:: WRITTEN REQUEST ::
Each line from the one that contains "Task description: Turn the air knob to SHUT" to the end of the material must be quoted exactly; include both end lines and nothing else.

** BEGIN DATA LINES **

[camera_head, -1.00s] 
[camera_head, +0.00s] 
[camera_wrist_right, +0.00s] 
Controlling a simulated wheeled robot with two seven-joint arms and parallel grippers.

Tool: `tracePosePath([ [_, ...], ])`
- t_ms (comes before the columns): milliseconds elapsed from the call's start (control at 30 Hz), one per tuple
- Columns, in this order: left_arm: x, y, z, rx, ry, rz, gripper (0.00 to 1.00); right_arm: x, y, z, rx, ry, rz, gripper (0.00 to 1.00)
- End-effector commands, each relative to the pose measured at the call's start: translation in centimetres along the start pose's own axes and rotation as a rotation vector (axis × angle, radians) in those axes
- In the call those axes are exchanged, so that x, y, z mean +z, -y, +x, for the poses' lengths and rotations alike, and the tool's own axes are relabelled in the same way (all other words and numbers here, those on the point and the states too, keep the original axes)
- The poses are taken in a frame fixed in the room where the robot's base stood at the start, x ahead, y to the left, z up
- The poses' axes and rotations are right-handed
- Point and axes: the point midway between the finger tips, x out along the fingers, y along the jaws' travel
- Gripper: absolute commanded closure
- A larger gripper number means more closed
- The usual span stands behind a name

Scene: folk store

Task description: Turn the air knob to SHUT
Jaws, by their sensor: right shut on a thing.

** END DATA LINES **

:: RESULT OF THIS TASK ::
Task description: Turn the air knob to SHUT
Jaws, by their sensor: right shut on a thing.

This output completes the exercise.